Herein lies a problem for some people. They feel they can be Christian without relating to Christ on His terms. So they profess Christianity but know little of what Christ taught, less of what He promised and even less of what He requires. Professions of this order are highly suspect and should be carefully scrutinized by all concerned.
Christ taught that the Father had sent Him into the world to bring people to an experience of God which they once enjoyed and subsequently lost. To do this, it was necessary for Him to die on the cross for sin, be buried to show the reality of His death and to rise again from the dead as a demonstration of God’s acceptance of His sacrifice and an illustration of the extent of His victory over sin, death and hell.
It was on the basis of this teaching that Christ was free to make His demands. First, He demanded repentance. He left no illusions in people’s minds as to what He felt about sin and how He expected people to call sin sin and turn from it. Then, He insisted on faith—faith and dependence that stopped trusting anything or anyone but Himself for blessing and meaning. Third, He talked forcefully of repentance and faith becoming visible in terms of commitment to Him and what He was doing—the kind of commitment that would gladly acknowledge and accept His authority. A commitment like that of the centurion’s soldiers, who would go where he said to go and do what he told them to do and come when they were told to come (see Luke 7:8). All this coming
and going
—not to mention the doing
—is demanding, for it can mean going where you don’t want to go and doing what you have no desire to do and coming to Him when there are other things you prefer to do at that time.

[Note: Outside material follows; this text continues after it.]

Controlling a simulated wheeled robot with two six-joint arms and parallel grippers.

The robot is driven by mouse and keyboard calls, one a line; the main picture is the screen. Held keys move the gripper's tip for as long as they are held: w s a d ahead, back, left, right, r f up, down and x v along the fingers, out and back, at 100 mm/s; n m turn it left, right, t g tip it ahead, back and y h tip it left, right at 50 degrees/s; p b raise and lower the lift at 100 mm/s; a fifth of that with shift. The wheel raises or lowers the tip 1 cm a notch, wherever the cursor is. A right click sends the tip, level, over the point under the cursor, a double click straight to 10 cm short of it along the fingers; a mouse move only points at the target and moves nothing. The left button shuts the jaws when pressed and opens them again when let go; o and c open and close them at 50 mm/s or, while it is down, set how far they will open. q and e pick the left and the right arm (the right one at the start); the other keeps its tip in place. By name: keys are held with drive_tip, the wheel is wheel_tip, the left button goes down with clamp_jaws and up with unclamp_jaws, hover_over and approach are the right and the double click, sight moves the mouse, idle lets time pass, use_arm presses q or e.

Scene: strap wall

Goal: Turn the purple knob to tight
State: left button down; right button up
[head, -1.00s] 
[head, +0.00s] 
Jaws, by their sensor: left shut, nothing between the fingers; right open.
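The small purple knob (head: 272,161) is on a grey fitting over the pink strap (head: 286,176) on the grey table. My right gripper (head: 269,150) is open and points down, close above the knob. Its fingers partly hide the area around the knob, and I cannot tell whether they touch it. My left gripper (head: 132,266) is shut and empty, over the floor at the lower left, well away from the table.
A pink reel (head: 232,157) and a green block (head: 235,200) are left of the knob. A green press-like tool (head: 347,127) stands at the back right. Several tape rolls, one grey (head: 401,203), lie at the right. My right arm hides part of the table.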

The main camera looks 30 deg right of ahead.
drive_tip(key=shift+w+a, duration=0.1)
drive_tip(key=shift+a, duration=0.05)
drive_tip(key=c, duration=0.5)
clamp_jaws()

But there is a resource to help in these difficult situations: the Holy Spirit. It is He—the third member of the Trinity—who lives within the repentant, dependent, committed Christian. He is there to stimulate, clarify, strengthen, encourage and, where necessary, prick. His function is to keep the Christian moving along in experiences ever-leading into deeper discoveries of what God wants to do. But besides this remarkable spiritual resource, God has given us many helps, pieces of equipment, practical aids, means of grace.
Call them what you will, so long as you use them. The Bible, prayer, fellowship, the church in all her functions—all are intended to aid the Christian in being what he became a Christian to be.
Now, I have no doubt that each of us is aware of these helps to spiritual living and growth. It would be difficult for us not to be aware, if only because of the Madison Avenue kind of approach that uses slogans to alert us to some of these things.
No Bible, no breakfast
was a favorite of Bible study pundits. But while the sentiment is admirable, there is no escaping the fact that most people find toast and tea more to their taste early in the morning than Timothy and Titus. This preference may be interpreted as lack of spirituality in some quarters, but this is hardly fair. It is more likely evidence of the fact that the person concerned has not been taught the necessity of daily Bible study and the advantages of doing it regularly early in the day.
Or how about Seven prayerless days make one weak.